*Collected material*:
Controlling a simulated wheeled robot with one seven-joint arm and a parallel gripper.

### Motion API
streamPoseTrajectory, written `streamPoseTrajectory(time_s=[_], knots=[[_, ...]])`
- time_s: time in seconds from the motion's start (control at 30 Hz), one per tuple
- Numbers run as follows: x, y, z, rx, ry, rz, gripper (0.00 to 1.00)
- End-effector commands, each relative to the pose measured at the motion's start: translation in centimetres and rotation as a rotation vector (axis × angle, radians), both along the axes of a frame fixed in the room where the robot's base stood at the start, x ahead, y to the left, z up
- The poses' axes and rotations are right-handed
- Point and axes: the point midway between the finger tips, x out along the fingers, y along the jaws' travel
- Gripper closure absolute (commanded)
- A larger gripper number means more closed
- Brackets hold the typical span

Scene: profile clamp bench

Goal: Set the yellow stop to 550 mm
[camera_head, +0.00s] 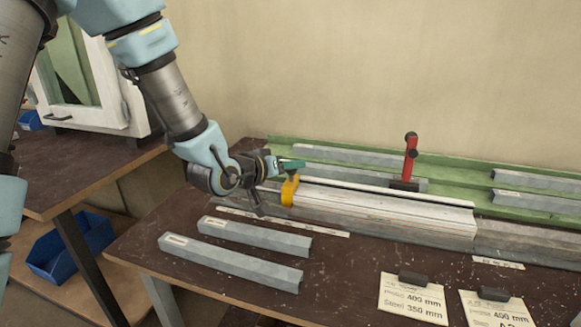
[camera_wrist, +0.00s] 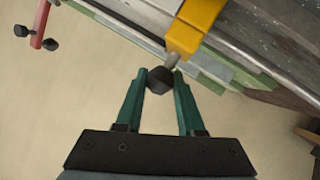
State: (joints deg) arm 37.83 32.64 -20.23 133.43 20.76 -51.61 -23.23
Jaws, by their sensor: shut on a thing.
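The yellow stop (camera_head: 289,191) sits on the left end of the pale rail of the clamp bench (camera_head: 380,210). In the wrist view the yellow stop (camera_wrist: 194,25) is at the top, with a short metal stem leading to its dark knob (camera_wrist: 160,80). My gripper (camera_head: 297,164) is at the stop from the left side. In the wrist view the green fingers of my gripper (camera_wrist: 159,78) are closed around the knob, one on each side. The pale scale strip (camera_head: 285,221) lies along the bench front; its marks are too small to read.
A red clamp (camera_head: 410,157) stands upright further right on the bench. Grey profiles (camera_head: 230,262) lie on the tabletop in front, others on the green rack behind. A blue bin (camera_head: 72,246) is low at left.

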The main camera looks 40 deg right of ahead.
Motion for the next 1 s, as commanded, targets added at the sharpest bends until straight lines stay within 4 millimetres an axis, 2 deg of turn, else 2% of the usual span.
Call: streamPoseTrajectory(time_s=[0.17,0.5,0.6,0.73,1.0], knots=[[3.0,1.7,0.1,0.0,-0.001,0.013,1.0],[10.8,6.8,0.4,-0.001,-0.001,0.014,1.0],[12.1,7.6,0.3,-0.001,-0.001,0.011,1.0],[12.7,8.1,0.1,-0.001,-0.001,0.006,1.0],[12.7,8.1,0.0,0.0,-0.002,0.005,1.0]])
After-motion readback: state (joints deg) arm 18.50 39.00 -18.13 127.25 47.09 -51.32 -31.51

*Problem statement*: Your copy of the data above should match it exactly, except that pictures are left out.

*Solved problem*:
Controlling a simulated wheeled robot with one seven-joint arm and a parallel gripper.

### Motion API
streamPoseTrajectory, written `streamPoseTrajectory(time_s=[_], knots=[[_, ...]])`
- time_s: time in seconds from the motion's start (control at 30 Hz), one per tuple
- Numbers run as follows: x, y, z, rx, ry, rz, gripper (0.00 to 1.00)
- End-effector commands, each relative to the pose measured at the motion's start: translation in centimetres and rotation as a rotation vector (axis × angle, radians), both along the axes of a frame fixed in the room where the robot's base stood at the start, x ahead, y to the left, z up
- The poses' axes and rotations are right-handed
- Point and axes: the point midway between the finger tips, x out along the fingers, y along the jaws' travel
- Gripper closure absolute (commanded)
- A larger gripper number means more closed
- Brackets hold the typical span

Scene: profile clamp bench

Goal: Set the yellow stop to 550 mm
[camera_head, +0.00s] 
[camera_wrist, +0.00s] 
State: (joints deg) arm 37.83 32.64 -20.23 133.43 20.76 -51.61 -23.23
Jaws, by their sensor: shut on a thing.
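The yellow stop (camera_head: 289,191) sits on the left end of the pale rail of the clamp bench (camera_head: 380,210). In the wrist view the yellow stop (camera_wrist: 194,25) is at the top, with a short metal stem leading to its dark knob (camera_wrist: 160,80). My gripper (camera_head: 297,164) is at the stop from the left side. In the wrist view the green fingers of my gripper (camera_wrist: 159,78) are closed around the knob, one on each side. The pale scale strip (camera_head: 285,221) lies along the bench front; its marks are too small to read.
A red clamp (camera_head: 410,157) stands upright further right on the bench. Grey profiles (camera_head: 230,262) lie on the tabletop in front, others on the green rack behind. A blue bin (camera_head: 72,246) is low at left.

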The main camera looks 40 deg right of ahead.
Motion for the next 1 s, as commanded, targets added at the sharpest bends until straight lines stay within 4 millimetres an axis, 2 deg of turn, else 2% of the usual span.
Call: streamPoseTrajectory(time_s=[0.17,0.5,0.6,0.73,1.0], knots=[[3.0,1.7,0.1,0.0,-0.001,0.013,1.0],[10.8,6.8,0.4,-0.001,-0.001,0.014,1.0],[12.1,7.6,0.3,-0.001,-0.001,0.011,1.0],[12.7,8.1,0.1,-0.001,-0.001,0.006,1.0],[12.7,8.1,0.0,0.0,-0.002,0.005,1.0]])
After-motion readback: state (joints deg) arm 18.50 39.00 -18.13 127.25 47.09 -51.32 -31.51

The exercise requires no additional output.